Transcribe all of the material exactly. Any picture in it should be left out.
-------- SUPPLIED DATA --------
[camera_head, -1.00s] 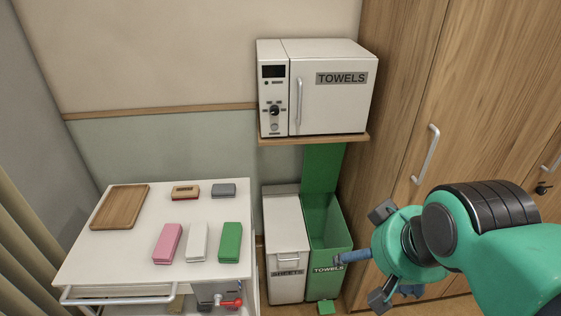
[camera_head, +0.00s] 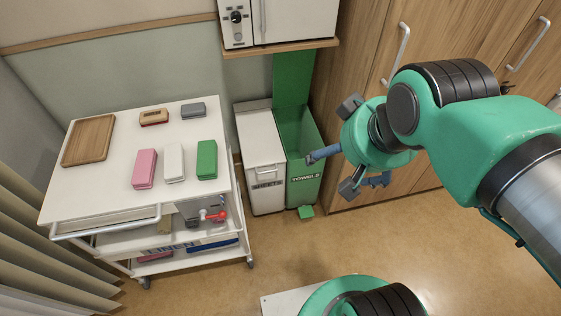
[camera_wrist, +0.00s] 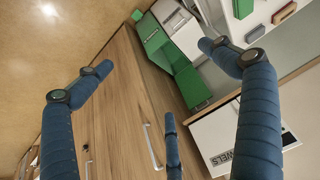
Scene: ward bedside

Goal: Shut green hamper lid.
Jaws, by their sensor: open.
--------
● **WRITTEN SOLUTION**:
[camera_head, -1.00s] 
[camera_head, +0.00s] 
[camera_wrist, +0.00s] 
Scene: ward bedside

Goal: Shut green hamper lid.
Jaws, by their sensor: open.

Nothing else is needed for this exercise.